The closures, which take effect Monday, come after the embattled for-profit college chain was unable to finalize the sale of its campuses and had also been ordered by federal and state regulators to stop enrolling students at some locations.

Corinthian’s decision to immediately shutter its campuses may also cost taxpayers tens of millions of dollars, as the U.S. Department of Education has to forgive the federal loans of students who do not continue their studies elsewhere.

The company and federal officials said they are both working with other colleges to help the roughly 16,000 displaced students find educational offerings near their locations. In addition to directly emailing students about their options, the Education Department said it will deploy federal personnel to some of the campuses to counsel students in person. 

The closures affect Corinthian campuses in five states -- Arizona, California, Hawaii, New York and Oregon -- that do business under the brand names Heald College, Everest and WyoTech.

In a statement, Jack Massimino, the chief executive officer of Corinthian Colleges, blamed “the current regulatory environment” for not allowing the company to complete a sale of its campuses with “several interested parties.”

The company said that “advanced negotiations” to sell Corinthian-owned Heald College were “unsuccessful largely as a result of federal and state regulators seeking to impose financial penalties and conditions on buyers and teach-out partners.”

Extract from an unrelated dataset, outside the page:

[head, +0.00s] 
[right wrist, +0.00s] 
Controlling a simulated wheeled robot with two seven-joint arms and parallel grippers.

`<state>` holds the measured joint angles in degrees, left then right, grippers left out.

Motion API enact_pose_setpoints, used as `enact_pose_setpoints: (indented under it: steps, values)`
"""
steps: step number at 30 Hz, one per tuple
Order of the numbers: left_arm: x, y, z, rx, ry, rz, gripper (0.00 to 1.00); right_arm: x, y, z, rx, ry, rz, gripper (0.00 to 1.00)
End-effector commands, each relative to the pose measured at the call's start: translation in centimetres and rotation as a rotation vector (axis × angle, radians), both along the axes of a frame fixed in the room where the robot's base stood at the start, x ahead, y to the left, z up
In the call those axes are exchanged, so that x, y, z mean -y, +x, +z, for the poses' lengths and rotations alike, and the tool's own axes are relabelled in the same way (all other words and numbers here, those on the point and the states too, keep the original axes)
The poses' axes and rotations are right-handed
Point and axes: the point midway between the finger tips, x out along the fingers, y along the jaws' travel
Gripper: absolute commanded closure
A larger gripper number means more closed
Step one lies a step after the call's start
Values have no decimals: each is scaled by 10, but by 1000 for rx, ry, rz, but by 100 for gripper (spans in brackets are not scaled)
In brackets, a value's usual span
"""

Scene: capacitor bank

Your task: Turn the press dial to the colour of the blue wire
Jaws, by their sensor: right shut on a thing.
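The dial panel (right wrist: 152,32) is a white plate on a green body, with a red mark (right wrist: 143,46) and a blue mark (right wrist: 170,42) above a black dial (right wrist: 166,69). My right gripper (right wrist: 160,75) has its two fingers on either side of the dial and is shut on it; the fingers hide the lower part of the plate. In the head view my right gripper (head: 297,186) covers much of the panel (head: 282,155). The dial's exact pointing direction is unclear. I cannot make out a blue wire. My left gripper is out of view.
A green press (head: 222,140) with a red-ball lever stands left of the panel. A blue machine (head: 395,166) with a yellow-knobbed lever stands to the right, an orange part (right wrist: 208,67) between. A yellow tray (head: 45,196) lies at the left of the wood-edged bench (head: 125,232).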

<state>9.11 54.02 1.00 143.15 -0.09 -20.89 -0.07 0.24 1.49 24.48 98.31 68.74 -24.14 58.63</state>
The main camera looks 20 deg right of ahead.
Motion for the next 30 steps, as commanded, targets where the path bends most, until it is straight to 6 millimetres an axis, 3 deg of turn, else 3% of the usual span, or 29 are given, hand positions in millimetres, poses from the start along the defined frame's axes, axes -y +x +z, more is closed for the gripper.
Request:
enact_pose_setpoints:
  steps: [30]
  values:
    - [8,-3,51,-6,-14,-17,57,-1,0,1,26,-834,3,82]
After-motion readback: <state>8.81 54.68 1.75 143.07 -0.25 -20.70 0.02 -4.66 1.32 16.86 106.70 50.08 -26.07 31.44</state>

California Attorney General Kamala Harris, who is suing Corinthian for predatory practices, has declined to waive legal liability for any new owners of the company’s campuses. 

“We made every effort to address regulators’ concerns in good faith,” Massimino said. “Neither our Board of Directors, our management, our faculty nor our students believe these schools deserved to be forced to close.”

Ted Mitchell, the under secretary of education, said in a blog post Sunday that “the closure decision was made by the company.”

“What these students have experienced is unacceptable,” Mitchell added in a statement. “We look forward to working with Congress in an effort to improve accountability and transparency in the career college industry.”

The closure of the last of Corinthian’s campuses ends one chapter in the unprecedented collapse of what was once one of the nation’s largest college chains, with about 72,000 students last year. But a slew of questions still remain, as the company continues to face legal and regulatory challenges.

Earlier this month, the Education Department slapped Corinthian with a nearly $30 million fine, accusing the company of misrepresenting job placement rates. The company disputes the allegations and says it is contesting the fine.

Department officials are also grappling with how to deal with debt relief for former Corinthian students.

Student activists, with the support of some Senate Democrats and state attorneys general, have been asking the department to employ a virtually unused provision of federal law that allows borrowers to assert a college’s misconduct as a reason why they don’t have to repay their loans.

Department officials haven’t yet said how they’re going to respond to those claims for debt relief. Education Secretary Arne Duncan said last week that loan forgiveness for those students was still on the table.

Large Cost to the Feds?

By contrast, the approximately 16,000 current Corinthians students at campuses being closed Monday will have a separate and more commonly used path to loan forgiveness -- but it could come with a large price tag for taxpayers. 

Unless they decide to transfer their Corinthian credits to another program, the students will generally be eligible for a “closed school” discharge, for which the Education Department has established procedures.

The cost to the federal government of wiping out large swaths of federal loans was one reason why officials said they rushed to avoid Corinthian’s closure last summer when the company was on the brink of insolvency.

In defending their decision to approve the sale of much of Corinthian to ECMC Group, over the objections of some liberal groups and consumer advocates, department officials cited, among other things, the cost of federal loan discharges.

It’s not clear how much the Monday’s closure of 28 campuses will cost taxpayers in loan discharges. But it could be as much as tens of millions of dollars.

Students at the Corinthian campuses now being closed took out at least $56 million in federal loans during the last six months of 2014, according to an Inside Higher Ed analysis of federal records.

Last year, department officials estimated that loan discharges at the Corinthian campuses sold to ECMC Group would have cost the government some $30 million had the sale not been completed. That figure was based on a 6 percent take-up rate for the 40,000 students affected by that sale choosing to have their loans discharged.

A spokeswoman for Corinthian declined to comment on the outstanding federal loan balances of the current 16,000 students. A department spokeswoman said she did not yet have an estimate for the potential cost of loan discharges.

Closure Cheered By Critics

Critics of for-profit colleges, who argue that Corinthian Colleges are emblematic of problems in the industry and how it is regulated, welcomed the news of the company’s demise on Sunday.

“Finally, we see the end of this rotten company,” Senator Dick Durbin of Illinois, a Democrat, said in a statement. “But there are still thousands of students who may never see the end of the damage Corinthian has caused if the Department of Education doesn’t move quickly to provide some relief.”

Lauren Asher, the president of the Institute for College Access and Success, said in a statement that it was “unconscionable that Corinthian was still enrolling new students and receiving taxpayer funding until just a few days ago, given the problems that have been evident for years.”

The Corinthian situation, she said, shows why “the federal government, states and accreditors need to be much more aggressive in holding schools accountable.”